### GIVEN PROBLEM
Working from the data below, reproduce exactly the lines starting at the one that holds "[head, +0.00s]" and ending at the one that holds "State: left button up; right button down". Pictures are excluded.

### DATA ENTRIES

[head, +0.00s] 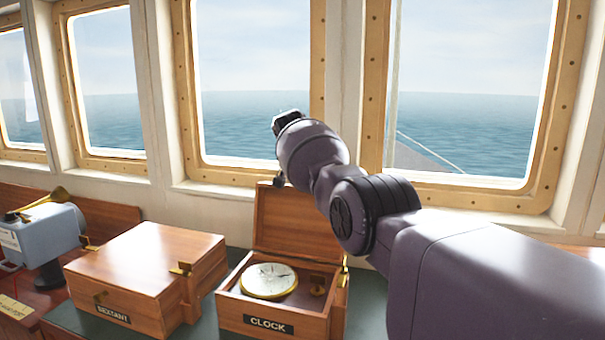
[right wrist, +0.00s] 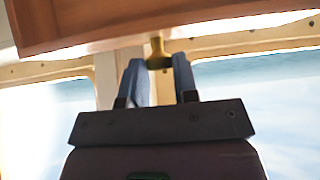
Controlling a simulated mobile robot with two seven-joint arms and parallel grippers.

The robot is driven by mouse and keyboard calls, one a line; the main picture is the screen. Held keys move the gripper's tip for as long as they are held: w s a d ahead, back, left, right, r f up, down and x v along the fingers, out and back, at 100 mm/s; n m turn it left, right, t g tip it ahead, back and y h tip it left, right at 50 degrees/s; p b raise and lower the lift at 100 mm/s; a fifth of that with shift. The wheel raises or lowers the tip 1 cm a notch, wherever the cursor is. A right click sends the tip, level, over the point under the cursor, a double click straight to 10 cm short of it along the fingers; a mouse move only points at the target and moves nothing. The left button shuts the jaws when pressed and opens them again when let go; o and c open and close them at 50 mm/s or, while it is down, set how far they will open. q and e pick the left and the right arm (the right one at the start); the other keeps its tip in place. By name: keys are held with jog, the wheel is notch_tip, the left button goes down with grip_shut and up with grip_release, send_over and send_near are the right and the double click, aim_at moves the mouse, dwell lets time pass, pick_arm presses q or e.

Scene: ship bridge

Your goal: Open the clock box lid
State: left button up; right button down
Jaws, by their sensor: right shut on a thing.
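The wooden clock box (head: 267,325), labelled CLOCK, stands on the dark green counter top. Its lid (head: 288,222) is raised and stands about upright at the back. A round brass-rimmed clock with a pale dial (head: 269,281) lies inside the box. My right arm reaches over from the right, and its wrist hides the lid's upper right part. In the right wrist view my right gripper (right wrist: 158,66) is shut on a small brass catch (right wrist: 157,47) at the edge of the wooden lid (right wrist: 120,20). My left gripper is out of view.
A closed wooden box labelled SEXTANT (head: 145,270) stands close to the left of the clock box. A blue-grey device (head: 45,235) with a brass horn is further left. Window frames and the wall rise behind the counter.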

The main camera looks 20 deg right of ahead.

--

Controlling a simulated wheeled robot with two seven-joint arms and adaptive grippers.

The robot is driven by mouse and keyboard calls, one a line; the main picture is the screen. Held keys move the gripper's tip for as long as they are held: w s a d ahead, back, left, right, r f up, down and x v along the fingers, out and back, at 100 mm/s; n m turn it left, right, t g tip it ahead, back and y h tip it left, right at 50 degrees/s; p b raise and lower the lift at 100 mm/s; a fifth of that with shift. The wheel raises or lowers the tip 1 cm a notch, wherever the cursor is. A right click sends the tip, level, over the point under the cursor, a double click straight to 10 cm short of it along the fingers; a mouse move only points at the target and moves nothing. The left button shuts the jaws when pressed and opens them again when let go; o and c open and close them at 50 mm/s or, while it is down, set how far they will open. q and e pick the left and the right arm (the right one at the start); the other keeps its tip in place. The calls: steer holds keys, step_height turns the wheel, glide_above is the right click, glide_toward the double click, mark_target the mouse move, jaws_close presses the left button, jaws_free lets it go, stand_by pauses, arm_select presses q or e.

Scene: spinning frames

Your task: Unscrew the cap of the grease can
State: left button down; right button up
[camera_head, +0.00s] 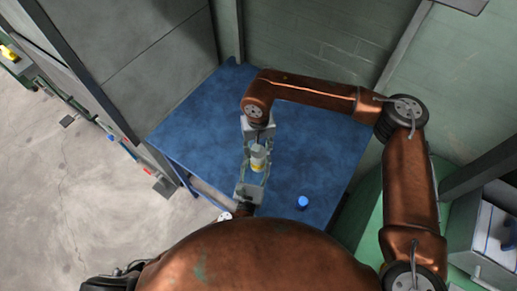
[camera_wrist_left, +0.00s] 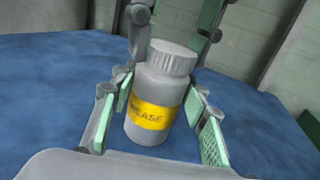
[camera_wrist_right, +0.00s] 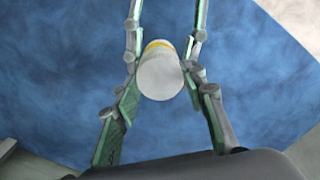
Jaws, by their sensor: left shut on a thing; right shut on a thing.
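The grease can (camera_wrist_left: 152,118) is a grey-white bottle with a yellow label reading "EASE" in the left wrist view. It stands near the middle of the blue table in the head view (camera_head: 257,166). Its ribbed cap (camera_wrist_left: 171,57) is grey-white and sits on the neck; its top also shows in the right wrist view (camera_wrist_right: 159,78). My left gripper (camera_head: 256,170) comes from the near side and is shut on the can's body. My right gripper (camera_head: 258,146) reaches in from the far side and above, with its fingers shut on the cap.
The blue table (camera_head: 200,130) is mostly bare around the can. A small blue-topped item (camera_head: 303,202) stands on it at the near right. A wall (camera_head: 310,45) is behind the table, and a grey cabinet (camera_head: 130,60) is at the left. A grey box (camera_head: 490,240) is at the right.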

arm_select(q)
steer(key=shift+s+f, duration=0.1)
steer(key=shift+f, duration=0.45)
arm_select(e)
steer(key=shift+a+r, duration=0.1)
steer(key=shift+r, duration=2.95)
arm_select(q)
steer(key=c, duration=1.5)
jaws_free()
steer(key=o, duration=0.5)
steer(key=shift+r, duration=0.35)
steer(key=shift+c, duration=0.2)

### WORKED SOLUTION
[head, +0.00s] 
[right wrist, +0.00s] 
Controlling a simulated mobile robot with two seven-joint arms and parallel grippers.

The robot is driven by mouse and keyboard calls, one a line; the main picture is the screen. Held keys move the gripper's tip for as long as they are held: w s a d ahead, back, left, right, r f up, down and x v along the fingers, out and back, at 100 mm/s; n m turn it left, right, t g tip it ahead, back and y h tip it left, right at 50 degrees/s; p b raise and lower the lift at 100 mm/s; a fifth of that with shift. The wheel raises or lowers the tip 1 cm a notch, wherever the cursor is. A right click sends the tip, level, over the point under the cursor, a double click straight to 10 cm short of it along the fingers; a mouse move only points at the target and moves nothing. The left button shuts the jaws when pressed and opens them again when let go; o and c open and close them at 50 mm/s or, while it is down, set how far they will open. q and e pick the left and the right arm (the right one at the start); the other keeps its tip in place. By name: keys are held with jog, the wheel is notch_tip, the left button goes down with grip_shut and up with grip_release, send_over and send_near are the right and the double click, aim_at moves the mouse, dwell lets time pass, pick_arm presses q or e.

Scene: ship bridge

Your goal: Open the clock box lid
State: left button up; right button down

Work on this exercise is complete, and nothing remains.